## Required work
Give a verbatim copy of the lines below, minus the pictures.

──────── Collected data ────────

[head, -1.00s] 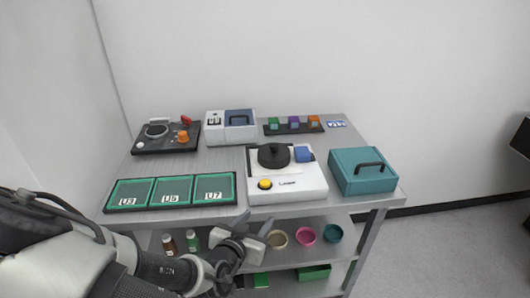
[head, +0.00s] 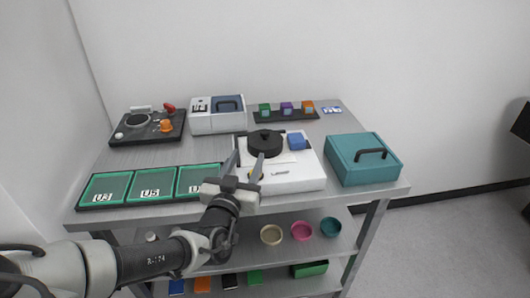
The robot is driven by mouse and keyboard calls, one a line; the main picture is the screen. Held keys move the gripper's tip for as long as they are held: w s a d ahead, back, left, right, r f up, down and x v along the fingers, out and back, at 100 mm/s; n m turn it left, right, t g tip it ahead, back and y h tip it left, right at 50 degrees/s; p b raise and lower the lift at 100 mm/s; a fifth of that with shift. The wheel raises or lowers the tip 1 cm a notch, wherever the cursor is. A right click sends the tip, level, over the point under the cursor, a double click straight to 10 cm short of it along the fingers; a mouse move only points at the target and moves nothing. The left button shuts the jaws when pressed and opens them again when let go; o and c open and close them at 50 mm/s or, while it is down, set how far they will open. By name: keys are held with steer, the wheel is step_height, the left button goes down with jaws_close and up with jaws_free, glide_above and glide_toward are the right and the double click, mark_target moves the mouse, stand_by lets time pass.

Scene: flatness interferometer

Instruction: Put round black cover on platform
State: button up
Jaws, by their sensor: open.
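The round black cover (head: 265,142) with a knob on top sits on the white instrument box (head: 300,178) in the middle of the table. A blue block (head: 297,141) is on the same box, just right of the cover. My gripper (head: 244,168) is open and empty, its fingers pointing up toward the cover from the front left. The fingers overlap the box's left side in the picture; I cannot tell whether they touch anything. The box's yellow button is hidden behind my gripper. I cannot tell which surface is the platform.
Green trays (head: 156,186) marked U3 and U5 lie left of my gripper. A teal case (head: 363,158) stands at right. A black panel (head: 148,126), a white device (head: 218,115) and a rack (head: 286,116) of coloured cubes stand behind. Bowls (head: 301,229) are on the shelf below.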

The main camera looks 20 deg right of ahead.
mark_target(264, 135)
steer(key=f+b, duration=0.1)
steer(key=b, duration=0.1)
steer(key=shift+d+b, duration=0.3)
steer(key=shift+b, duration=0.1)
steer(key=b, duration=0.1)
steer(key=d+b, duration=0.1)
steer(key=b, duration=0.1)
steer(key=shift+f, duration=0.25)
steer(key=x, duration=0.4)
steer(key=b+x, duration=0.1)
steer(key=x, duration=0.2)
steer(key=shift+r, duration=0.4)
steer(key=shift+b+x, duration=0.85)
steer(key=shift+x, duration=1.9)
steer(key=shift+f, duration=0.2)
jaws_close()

────────

## Expected answer
[head, -1.00s] 
[head, +0.00s] 
The robot is driven by mouse and keyboard calls, one a line; the main picture is the screen. Held keys move the gripper's tip for as long as they are held: w s a d ahead, back, left, right, r f up, down and x v along the fingers, out and back, at 100 mm/s; n m turn it left, right, t g tip it ahead, back and y h tip it left, right at 50 degrees/s; p b raise and lower the lift at 100 mm/s; a fifth of that with shift. The wheel raises or lowers the tip 1 cm a notch, wherever the cursor is. A right click sends the tip, level, over the point under the cursor, a double click straight to 10 cm short of it along the fingers; a mouse move only points at the target and moves nothing. The left button shuts the jaws when pressed and opens them again when let go; o and c open and close them at 50 mm/s or, while it is down, set how far they will open. By name: keys are held with steer, the wheel is step_height, the left button goes down with jaws_close and up with jaws_free, glide_above and glide_toward are the right and the double click, mark_target moves the mouse, stand_by lets time pass.

Scene: flatness interferometer

Instruction: Put round black cover on platform
State: button up
Jaws, by their sensor: open.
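The round black cover (head: 265,142) with a knob on top sits on the white instrument box (head: 300,178) in the middle of the table. A blue block (head: 297,141) is on the same box, just right of the cover. My gripper (head: 244,168) is open and empty, its fingers pointing up toward the cover from the front left. The fingers overlap the box's left side in the picture; I cannot tell whether they touch anything. The box's yellow button is hidden behind my gripper. I cannot tell which surface is the platform.
Green trays (head: 156,186) marked U3 and U5 lie left of my gripper. A teal case (head: 363,158) stands at right. A black panel (head: 148,126), a white device (head: 218,115) and a rack (head: 286,116) of coloured cubes stand behind. Bowls (head: 301,229) are on the shelf below.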

The main camera looks 20 deg right of ahead.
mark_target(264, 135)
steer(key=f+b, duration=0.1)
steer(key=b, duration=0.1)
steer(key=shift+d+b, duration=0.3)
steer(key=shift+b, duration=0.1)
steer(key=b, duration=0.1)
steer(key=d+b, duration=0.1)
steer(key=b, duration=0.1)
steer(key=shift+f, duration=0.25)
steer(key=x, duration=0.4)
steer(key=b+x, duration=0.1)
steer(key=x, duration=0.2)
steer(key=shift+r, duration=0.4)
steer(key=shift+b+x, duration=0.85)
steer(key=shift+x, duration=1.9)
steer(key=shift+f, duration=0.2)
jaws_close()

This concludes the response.